S. T. Karnick said...

Thanks, Chuck, for your comments. Mike has sent me some useful references, which I intend to pursue in the months ahead.—STK

Evanston2 said...

Here are some late comments, a bit unfair since I am commenting several months after the original post. Nonetheless, these are not minor matters and ought to be addressed:
- the Bible teaches that we resist the Spirit, it does not teach that we sanctify ourselves and I have never heard such from evangelicals nor fundamentalists
- our sanctification results in a lack of repeated, habitual sin as God changes us; sin just loses its allure, but this does not mean we do not sin or even that we do not sin frequently (I do so but thank God in amazement at how He has raised my awareness of sin), and while evangelicals and fundamentalists certainly value the "fruit" of one's lifestyle I have not seen the frantic legalism that is implied by posters like Mike
- self-identified evangelicals are often NOT Bible-believing, take the entire denomination of “Evangelical Lutheran Church of America” for starters.

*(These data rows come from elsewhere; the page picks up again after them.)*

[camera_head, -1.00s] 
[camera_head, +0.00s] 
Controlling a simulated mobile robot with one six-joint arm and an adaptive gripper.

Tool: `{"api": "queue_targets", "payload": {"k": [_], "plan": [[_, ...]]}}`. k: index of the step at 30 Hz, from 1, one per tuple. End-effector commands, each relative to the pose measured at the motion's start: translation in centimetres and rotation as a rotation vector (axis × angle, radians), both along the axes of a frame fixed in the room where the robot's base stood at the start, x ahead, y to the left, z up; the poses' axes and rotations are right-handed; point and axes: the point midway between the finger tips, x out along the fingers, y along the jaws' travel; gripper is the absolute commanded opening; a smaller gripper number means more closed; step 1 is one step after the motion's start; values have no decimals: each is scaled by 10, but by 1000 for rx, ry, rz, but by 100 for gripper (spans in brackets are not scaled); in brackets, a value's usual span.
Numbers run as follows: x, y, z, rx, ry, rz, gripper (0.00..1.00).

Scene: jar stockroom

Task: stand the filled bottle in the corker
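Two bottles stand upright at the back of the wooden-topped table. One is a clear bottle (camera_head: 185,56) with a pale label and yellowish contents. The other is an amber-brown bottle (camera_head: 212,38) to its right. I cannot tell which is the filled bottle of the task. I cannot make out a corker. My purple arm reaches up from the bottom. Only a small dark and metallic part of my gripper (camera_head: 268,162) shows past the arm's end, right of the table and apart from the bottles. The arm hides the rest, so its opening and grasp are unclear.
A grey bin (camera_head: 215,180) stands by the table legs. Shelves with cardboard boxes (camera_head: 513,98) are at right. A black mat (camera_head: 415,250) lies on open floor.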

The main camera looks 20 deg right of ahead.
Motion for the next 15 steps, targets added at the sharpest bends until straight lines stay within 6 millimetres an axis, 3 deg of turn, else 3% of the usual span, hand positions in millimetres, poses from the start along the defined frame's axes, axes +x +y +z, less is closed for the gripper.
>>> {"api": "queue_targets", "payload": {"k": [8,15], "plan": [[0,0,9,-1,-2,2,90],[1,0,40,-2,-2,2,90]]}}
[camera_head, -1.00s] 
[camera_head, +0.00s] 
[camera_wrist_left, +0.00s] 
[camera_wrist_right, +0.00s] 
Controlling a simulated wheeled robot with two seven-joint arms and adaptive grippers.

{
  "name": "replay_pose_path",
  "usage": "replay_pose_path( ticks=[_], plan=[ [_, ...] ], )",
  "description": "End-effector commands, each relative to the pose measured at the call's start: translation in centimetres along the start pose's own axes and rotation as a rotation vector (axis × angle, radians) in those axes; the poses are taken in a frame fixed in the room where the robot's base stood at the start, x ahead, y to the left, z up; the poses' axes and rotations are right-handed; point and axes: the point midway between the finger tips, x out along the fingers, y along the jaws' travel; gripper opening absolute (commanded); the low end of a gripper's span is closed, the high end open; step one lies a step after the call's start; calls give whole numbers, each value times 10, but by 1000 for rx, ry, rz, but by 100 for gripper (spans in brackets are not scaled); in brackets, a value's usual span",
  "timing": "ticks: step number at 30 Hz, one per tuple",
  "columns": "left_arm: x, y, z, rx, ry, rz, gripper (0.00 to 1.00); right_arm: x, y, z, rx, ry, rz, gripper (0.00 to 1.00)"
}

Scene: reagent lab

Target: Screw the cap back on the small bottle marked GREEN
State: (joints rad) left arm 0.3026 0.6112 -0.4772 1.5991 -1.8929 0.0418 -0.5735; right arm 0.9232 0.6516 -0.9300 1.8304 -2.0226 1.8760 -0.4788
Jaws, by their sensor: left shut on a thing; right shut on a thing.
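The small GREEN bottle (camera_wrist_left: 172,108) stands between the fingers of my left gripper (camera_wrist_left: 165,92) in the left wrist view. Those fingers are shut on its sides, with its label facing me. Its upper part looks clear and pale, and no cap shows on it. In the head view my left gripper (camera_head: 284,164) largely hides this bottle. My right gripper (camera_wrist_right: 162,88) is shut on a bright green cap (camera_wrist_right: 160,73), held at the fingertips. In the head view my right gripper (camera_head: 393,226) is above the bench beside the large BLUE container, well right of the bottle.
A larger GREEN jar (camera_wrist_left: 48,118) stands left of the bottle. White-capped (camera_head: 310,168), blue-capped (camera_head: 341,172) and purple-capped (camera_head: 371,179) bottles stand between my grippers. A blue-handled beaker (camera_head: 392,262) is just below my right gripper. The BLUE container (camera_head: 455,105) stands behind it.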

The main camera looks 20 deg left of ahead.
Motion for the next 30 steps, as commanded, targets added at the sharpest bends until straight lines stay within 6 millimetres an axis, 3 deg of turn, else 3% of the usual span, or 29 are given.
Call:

I know this is a harsh comment, but they now raise their own preferences over the Word, see homosexuality and "women's" issues
- works and lifestyle DO matter and those like Mike who say they are “freed” from an “obsession” may wish to elaborate on what practices constitute an obsession. I expect he means one is freed from all obsessions EXCEPT a growing devotion to God that gives us true freedom in Christ. This freedom IS reflected in real “fruit” – a renewing of the mind and sanctification in this life
- Mike is right that Calvinism does not render the sacraments into empty symbols
- Catholicism emphasizes the sacraments without Biblical content. This may seem to be an unfair characterization but I grew up in the church enough to know that there is reliance on the MANY "Magic Moments" in the sacraments and not reliance on the Word. This is not how Catholicism is described in the journals, it is how it is practiced, at least in America.